**TASK TO COMPLETE:** Omit all pictures, then retype exactly the lines from the one that contains "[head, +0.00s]" through the end of the listing.

## Begin

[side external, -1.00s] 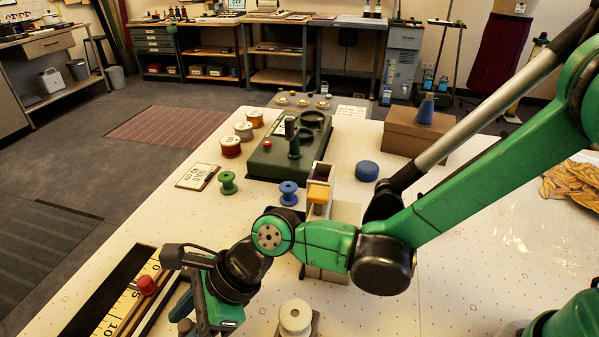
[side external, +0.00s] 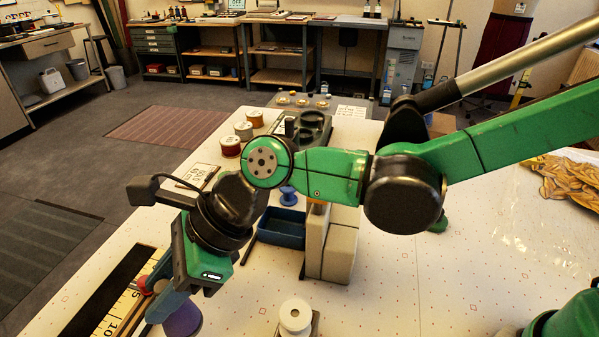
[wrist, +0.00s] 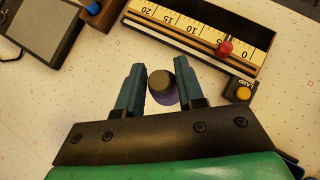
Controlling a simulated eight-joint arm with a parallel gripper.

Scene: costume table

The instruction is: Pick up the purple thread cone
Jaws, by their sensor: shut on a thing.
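The purple thread cone (side external: 183,320) shows low in the side view, below my gripper (side external: 167,303), near the frame's bottom edge. In the wrist view the cone (wrist: 162,101) is between the two blue fingers of my gripper (wrist: 159,72), with its dark round top toward the camera. My gripper is shut on the cone. My fingers partly cover it in the side view, and I cannot tell exactly how high its base is above the table.
A ruler tray (wrist: 205,32) with a red knob (wrist: 224,48) lies close beside my gripper. A white spool (side external: 295,316) stands at the front. A blue bin (side external: 282,228) and a beige block (side external: 340,250) are to the right. Red and orange spools (side external: 230,146) stand farther back.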

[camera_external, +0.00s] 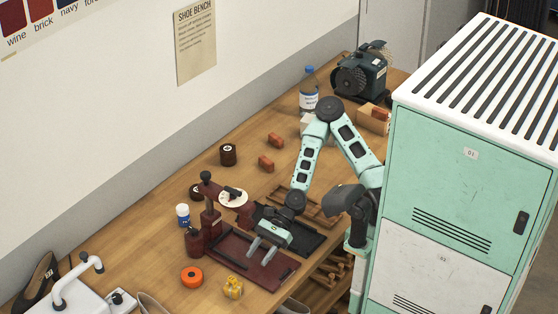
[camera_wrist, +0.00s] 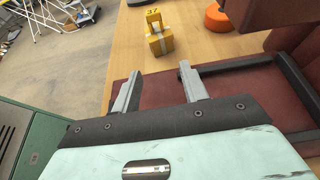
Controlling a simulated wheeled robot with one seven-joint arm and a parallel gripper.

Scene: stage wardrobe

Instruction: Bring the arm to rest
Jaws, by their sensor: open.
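My gripper (camera_external: 262,248) is open and empty, with its two grey fingers apart. It is over the dark red tray (camera_external: 232,255) at the front of the wooden bench. In the wrist view, the fingers of my gripper (camera_wrist: 160,88) point toward the bench's front edge, with the dark red tray (camera_wrist: 245,92) to the right and below. My arm (camera_external: 308,160) is bent, rising from the gripper to an elbow and back down beside the mint locker.
A yellow tagged block (camera_external: 233,288), also in the wrist view (camera_wrist: 160,43), and an orange round tin (camera_external: 192,277) stand near the tray. A water bottle (camera_external: 308,90) and grinder (camera_external: 362,75) stand behind. The mint locker (camera_external: 470,170) is close right.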

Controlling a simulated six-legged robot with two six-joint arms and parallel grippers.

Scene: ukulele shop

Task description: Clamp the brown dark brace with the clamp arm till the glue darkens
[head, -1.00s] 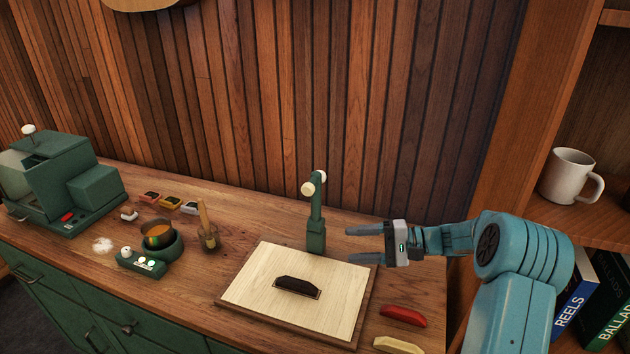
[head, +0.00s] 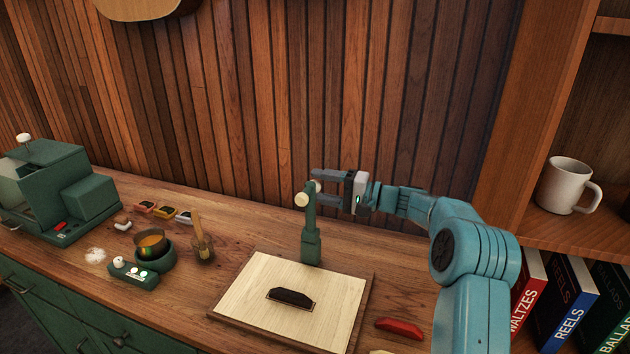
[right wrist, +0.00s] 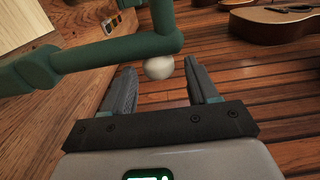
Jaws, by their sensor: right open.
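The brown dark brace (head: 291,297) lies on a pale wooden board (head: 340,318), inside a thin marked outline. The green clamp arm (head: 311,222) stands raised at the board's back edge, with pale round knobs at its top. My right gripper (head: 316,187) is open at the top of the clamp arm. In the right wrist view, the clamp arm (right wrist: 120,47) crosses ahead of the fingers, and a white knob (right wrist: 159,68) shows between and beyond the fingertips. I cannot tell whether the fingers touch it. My left gripper is not in view.
A red brace (head: 399,327) lies right of the board. A glue pot (head: 152,245), a brush jar (head: 203,248) and a small control box (head: 134,273) stand to the left. A green machine (head: 60,190) is at far left. A shelf with a mug (head: 566,186) and books is at right.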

## End

**EXERCISE RESPONSE:**
[head, +0.00s] 
[right wrist, +0.00s] 
Jaws, by their sensor: right open.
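The brown dark brace (head: 291,297) lies on a pale wooden board (head: 340,318), inside a thin marked outline. The green clamp arm (head: 311,222) stands raised at the board's back edge, with pale round knobs at its top. My right gripper (head: 316,187) is open at the top of the clamp arm. In the right wrist view, the clamp arm (right wrist: 120,47) crosses ahead of the fingers, and a white knob (right wrist: 159,68) shows between and beyond the fingertips. I cannot tell whether the fingers touch it. My left gripper is not in view.
A red brace (head: 399,327) lies right of the board. A glue pot (head: 152,245), a brush jar (head: 203,248) and a small control box (head: 134,273) stand to the left. A green machine (head: 60,190) is at far left. A shelf with a mug (head: 566,186) and books is at right.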

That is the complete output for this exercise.